Re: [PATCH v4 net-next 2/4] ethtool: Add ability to configure recovered clock for SyncE feature

Petr Machata <petrm@xxxxxxxxxx> · Fri, 3 Dec 2021 19:21:33 +0100

Machnikowski, Maciej <maciej.machnikowski@xxxxxxxxx> writes:

>> -----Original Message-----
>> From: Ido Schimmel <idosch@xxxxxxxxxx>
>> Sent: Friday, December 3, 2021 4:46 PM
>> To: Machnikowski, Maciej <maciej.machnikowski@xxxxxxxxx>
>> Subject: Re: [PATCH v4 net-next 2/4] ethtool: Add ability to configure
>> recovered clock for SyncE feature
>> 
>> On Thu, Dec 02, 2021 at 05:20:24PM +0000, Machnikowski, Maciej wrote:
>> > > -----Original Message-----
>> > > From: Ido Schimmel <idosch@xxxxxxxxxx>
>> > > Sent: Thursday, December 2, 2021 5:36 PM
>> > > To: Machnikowski, Maciej <maciej.machnikowski@xxxxxxxxx>
>> > > Subject: Re: [PATCH v4 net-next 2/4] ethtool: Add ability to configure
>> > > recovered clock for SyncE feature
>> > >
>> > > On Thu, Dec 02, 2021 at 03:17:06PM +0000, Machnikowski, Maciej wrote:
>> > > > > -----Original Message-----
>> > > > > From: Ido Schimmel <idosch@xxxxxxxxxx>
>> > > > > Sent: Thursday, December 2, 2021 1:44 PM
>> > > > > To: Machnikowski, Maciej <maciej.machnikowski@xxxxxxxxx>
>> > > > > Subject: Re: [PATCH v4 net-next 2/4] ethtool: Add ability to configure
>> > > > > recovered clock for SyncE feature
>> > > > >
>> > > > > On Wed, Dec 01, 2021 at 07:02:06PM +0100, Maciej Machnikowski wrote:
>> > > > > Looking at the diagram from the previous submission [1]:
>> > > > >
>> > > > >       ┌──────────┬──────────┐
>> > > > >       │ RX       │ TX       │
>> > > > >   1   │ ports    │ ports    │ 1
>> > > > >   ───►├─────┐    │          ├─────►
>> > > > >   2   │     │    │          │ 2
>> > > > >   ───►├───┐ │    │          ├─────►
>> > > > >   3   │   │ │    │          │ 3
>> > > > >   ───►├─┐ │ │    │          ├─────►
>> > > > >       │ ▼ ▼ ▼    │          │
>> > > > >       │ ──────   │          │
>> > > > >       │ \____/   │          │
>> > > > >       └──┼──┼────┴──────────┘
>> > > > >         1│ 2│        ▲
>> > > > >  RCLK out│  │        │ TX CLK in
>> > > > >          ▼  ▼        │
>> > > > >        ┌─────────────┴───┐
>> > > > >        │                 │
>> > > > >        │       SEC       │
>> > > > >        │                 │
>> > > > >        └─────────────────┘
>> > > > >
>> > > > > Given a netdev (1, 2 or 3 in the diagram), the RCLK_SET
>> > > > > message allows me to redirect the frequency recovered from
>> > > > > this netdev to the EEC via either pin 1, pin 2 or both.
>> > > > >
>> > > > > Given a netdev, the RCLK_GET message allows me to query the
>> > > > > range of pins (RCLK out 1-2 in the diagram) through which the
>> > > > > frequency can be fed into the EEC.
>> > > > >
>> > > > > Questions:
>> > > > >
>> > > > > 1. The query for all the above netdevs will return the same
>> > > > > range of pins.

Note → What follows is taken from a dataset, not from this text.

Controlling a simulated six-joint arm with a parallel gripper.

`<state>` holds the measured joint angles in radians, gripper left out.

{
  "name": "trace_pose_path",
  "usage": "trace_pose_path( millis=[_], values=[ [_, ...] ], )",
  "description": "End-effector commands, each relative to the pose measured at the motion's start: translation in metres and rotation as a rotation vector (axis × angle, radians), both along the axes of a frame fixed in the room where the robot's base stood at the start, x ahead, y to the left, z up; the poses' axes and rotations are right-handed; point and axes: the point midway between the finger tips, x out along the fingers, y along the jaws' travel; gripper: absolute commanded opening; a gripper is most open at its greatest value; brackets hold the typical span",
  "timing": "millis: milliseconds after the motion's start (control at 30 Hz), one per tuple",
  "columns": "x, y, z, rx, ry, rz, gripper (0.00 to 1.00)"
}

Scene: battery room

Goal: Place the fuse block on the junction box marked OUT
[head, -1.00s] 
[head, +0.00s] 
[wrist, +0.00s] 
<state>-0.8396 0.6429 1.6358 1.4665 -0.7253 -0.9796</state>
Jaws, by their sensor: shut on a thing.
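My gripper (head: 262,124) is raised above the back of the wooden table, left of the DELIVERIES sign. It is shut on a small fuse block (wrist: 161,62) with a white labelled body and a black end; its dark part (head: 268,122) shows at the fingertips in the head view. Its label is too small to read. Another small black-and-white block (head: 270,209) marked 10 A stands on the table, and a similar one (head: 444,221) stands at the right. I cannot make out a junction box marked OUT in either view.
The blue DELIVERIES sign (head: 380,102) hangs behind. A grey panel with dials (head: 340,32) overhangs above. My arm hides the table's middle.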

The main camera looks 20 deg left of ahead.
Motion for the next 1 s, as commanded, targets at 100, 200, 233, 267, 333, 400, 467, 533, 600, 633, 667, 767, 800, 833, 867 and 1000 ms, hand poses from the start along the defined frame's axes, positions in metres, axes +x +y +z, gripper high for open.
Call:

How does user space know that these are the
>> > > > > same pins? That is, how does user space know that RCLK_SET
>> > > > > message to redirect the frequency recovered from netdev 1 to
>> > > > > pin 1 will be overridden by the same message but for netdev
>> > > > > 2?
>> > > >
>> > > > We don't have a way to do so right now. When we have EEC
>> > > > subsystem in place the right thing to do will be to add EEC
>> > > > input index and EEC index as additional arguments
>> > > >
>> > > > > 2. How does user space know the mapping between a netdev and
>> > > > > an EEC? That is, how does user space know that RCLK_SET
>> > > > > message for netdev 1 will cause the Tx frequency of netdev 2
>> > > > > to change according to the frequency recovered from netdev 1?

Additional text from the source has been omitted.